In turn, I replied: If God exists, God is simple, not complex.

  1. God alone can know what something actually is. Lesser beings at best can only approximately know.

  2. God knows all that can be known. God knows it always, immediately and completely.

  3. Therefore, to God’s infinite mind, God will be perfectly simple.

  4. Therefore, God *is *perfectly simple, since God alone knows what something actually is.

  5. God seems infinitely complex to all lesser beings because, relative to God, we’re thick as two planks.

Feeling quite pleased with myself, I googled “simplicity of God” and discovered the phrase had a completely different meaning to mine. I failed to follow much of the argument, but the gist is this: God isn’t loving, true, beautiful, just, strong, existent etc. This would presuppose a standard separate from God to which God conforms. Rather, God* is* Love, Truth, Beauty, Justice, Strength, Existence etc.

If this is so, the implications are quite stunning. When I “see” a truth (twice two is four), I am in fact “seeing” God with the eyes of my mind. If I love beauty, I would be loving God. To serve God would be identical to serving beauty, truth etc.
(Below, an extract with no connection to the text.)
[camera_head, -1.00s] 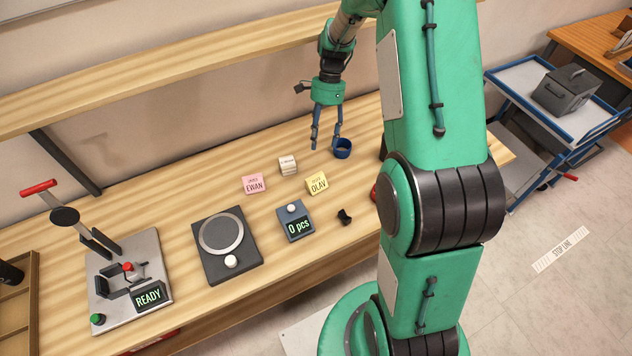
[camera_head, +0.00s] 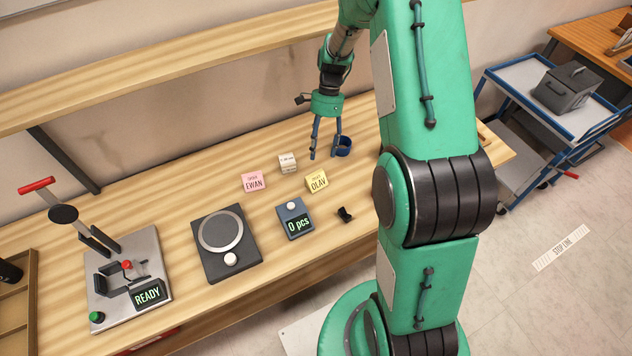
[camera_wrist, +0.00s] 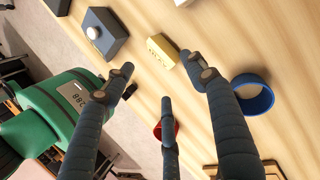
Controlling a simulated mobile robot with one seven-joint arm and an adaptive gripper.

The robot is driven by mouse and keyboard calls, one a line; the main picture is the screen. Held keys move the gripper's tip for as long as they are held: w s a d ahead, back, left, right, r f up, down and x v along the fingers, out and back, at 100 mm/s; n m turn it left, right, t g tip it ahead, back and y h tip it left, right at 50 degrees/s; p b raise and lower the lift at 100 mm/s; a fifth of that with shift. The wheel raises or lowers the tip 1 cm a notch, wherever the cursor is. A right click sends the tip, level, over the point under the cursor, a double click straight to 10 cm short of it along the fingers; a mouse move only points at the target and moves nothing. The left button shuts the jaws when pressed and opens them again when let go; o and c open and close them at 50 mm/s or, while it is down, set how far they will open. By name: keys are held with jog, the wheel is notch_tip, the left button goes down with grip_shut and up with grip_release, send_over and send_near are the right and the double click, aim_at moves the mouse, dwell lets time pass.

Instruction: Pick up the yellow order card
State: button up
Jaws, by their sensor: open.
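The yellow order card (camera_head: 317,181), marked OLAV, stands on the wooden bench, right of the pink card. It also shows in the wrist view (camera_wrist: 162,51), at the top centre beyond my fingertips. My gripper (camera_head: 326,156) points down above the bench, just behind the yellow card. In the wrist view my gripper (camera_wrist: 163,88) has its fingers spread with nothing between them. The card is apart from the fingers.
The pink EWAN card (camera_head: 253,181) and a white block (camera_head: 287,162) stand left of the yellow card. A blue ring-shaped cup (camera_head: 344,147) is close by my right finger. The counter (camera_head: 295,218) and a small black part (camera_head: 345,214) lie in front.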

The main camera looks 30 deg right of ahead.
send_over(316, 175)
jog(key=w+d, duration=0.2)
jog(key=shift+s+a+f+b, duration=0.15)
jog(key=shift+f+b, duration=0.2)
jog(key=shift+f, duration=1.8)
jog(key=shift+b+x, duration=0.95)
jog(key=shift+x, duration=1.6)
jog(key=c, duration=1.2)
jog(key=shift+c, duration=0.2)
It reminds me of a Blake quote posted by Sobornost: "When the sun rises, do you not see a round disc of fire, somewhat like a guinea? Oh! no, no! I see an innumerable company of the heavenly host, crying: ‘Holy, holy, holy is the Lord God Almighty!’ "

If an atheist rejects God because they feel God is untrue, ugly, unloving, unjust etc, in fact they would be rejecting a false God precisely because they believe in the true God. (ie. they believe in truth, beauty, love etc.)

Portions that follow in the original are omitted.